Le nouveau cahier des charges impose que l’attente n’excède pas vingt minutes : elle culmine parfois à deux heures, ici comme dans les grands centres, le Nord ou Clermont-Ferrand. A Saint-Denis, dans le 93, il faut quatre heures pour atteindre l’accueil. Il y a toujours plus de crise économique, toujours plus de mesures et de législation, toujours moins de personnel : ici, comme dans l’ensemble des services de l’Etat, seul un départ à la retraite sur deux est remplacé, les congés maternité ne le sont plus du tout.

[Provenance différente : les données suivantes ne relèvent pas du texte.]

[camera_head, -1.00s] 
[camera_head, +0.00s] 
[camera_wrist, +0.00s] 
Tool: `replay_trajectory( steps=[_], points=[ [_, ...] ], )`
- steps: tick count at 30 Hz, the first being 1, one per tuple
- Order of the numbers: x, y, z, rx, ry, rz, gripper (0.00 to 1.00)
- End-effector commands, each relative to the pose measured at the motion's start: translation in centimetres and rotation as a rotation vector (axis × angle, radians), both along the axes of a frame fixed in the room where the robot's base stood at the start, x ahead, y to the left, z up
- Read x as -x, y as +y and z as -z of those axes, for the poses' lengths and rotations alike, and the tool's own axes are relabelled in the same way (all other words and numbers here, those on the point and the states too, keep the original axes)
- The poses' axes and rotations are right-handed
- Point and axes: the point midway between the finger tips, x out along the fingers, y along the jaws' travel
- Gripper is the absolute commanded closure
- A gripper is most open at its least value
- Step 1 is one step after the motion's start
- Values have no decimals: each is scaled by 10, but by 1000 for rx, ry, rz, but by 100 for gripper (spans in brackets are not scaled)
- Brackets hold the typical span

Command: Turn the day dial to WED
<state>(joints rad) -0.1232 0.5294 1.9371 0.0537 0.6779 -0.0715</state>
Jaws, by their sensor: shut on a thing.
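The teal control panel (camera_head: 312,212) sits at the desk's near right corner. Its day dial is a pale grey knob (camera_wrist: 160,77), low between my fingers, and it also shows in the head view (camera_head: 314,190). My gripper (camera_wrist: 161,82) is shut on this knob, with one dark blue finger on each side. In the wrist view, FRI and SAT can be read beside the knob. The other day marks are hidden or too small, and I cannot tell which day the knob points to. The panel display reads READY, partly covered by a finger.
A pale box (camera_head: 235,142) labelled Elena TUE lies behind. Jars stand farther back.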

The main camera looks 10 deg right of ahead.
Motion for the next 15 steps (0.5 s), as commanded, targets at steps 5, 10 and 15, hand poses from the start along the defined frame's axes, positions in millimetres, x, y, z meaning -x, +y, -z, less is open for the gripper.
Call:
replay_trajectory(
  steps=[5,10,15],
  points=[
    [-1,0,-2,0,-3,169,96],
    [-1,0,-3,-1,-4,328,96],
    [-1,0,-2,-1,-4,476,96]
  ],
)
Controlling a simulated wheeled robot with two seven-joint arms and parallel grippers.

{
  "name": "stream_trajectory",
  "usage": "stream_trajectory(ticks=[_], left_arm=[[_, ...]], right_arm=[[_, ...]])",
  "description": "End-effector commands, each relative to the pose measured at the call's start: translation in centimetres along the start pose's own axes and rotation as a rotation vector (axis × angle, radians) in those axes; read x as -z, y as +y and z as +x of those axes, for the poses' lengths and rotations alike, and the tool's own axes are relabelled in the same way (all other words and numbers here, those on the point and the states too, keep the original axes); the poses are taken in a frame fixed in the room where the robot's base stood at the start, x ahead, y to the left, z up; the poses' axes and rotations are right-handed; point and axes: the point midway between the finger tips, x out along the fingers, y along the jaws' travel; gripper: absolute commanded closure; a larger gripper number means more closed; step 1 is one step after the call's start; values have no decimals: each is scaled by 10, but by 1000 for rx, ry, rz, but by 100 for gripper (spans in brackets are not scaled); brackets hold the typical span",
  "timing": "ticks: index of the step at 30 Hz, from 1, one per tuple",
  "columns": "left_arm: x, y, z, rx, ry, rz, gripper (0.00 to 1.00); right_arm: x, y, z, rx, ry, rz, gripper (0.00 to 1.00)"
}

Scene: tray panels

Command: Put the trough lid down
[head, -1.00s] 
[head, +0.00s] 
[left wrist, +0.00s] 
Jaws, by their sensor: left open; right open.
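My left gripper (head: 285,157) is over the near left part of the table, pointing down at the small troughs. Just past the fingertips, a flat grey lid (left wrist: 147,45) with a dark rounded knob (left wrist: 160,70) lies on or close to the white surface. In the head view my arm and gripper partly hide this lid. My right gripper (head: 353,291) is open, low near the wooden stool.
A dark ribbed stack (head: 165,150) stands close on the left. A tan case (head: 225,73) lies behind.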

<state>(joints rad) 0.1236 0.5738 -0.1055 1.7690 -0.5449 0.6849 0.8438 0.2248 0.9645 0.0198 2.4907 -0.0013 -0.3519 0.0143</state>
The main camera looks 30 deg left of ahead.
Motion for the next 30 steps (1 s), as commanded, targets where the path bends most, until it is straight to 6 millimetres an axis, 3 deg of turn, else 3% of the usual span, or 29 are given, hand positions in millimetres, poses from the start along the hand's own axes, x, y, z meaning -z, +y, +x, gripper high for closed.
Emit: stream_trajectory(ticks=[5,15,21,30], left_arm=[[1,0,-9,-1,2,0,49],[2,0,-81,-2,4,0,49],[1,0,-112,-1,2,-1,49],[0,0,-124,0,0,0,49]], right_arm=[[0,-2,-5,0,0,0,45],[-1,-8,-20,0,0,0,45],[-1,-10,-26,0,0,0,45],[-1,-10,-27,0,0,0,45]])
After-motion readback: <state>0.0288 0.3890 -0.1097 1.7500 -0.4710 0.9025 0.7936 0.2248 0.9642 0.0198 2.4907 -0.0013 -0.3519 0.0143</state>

Une dame avec une poussette déplie son relevé de compte pour prouver qu’elle n’a plus rien : ses allocations n’ont pas été versées. “Un dossier met deux mois à être traité en ce moment”, répond l’agent. Seize mille attendent dans les Bouches-du-Rhône.
En 2010, Jean-Louis Deroussen, président du conseil d’administration de la Caisse nationale des allocations familiales (la CNAF, qui regroupe les CAF locales), s’était alarmé d’une possible “implosion”. “En poussant un coup de gueule, il croyait décrocher des effectifs, comme ça se faisait habituellement”, raconte un cadre de la caisse. Il a réussi à gratter quelques CDD, pas plus. C’est alors que tout le monde a compris que l’époque avait changé : “La crise ne touche pas seulement les allocataires, mais nous aussi, reprend le cadre. Désormais, il faut faire avec ce qu’on a.”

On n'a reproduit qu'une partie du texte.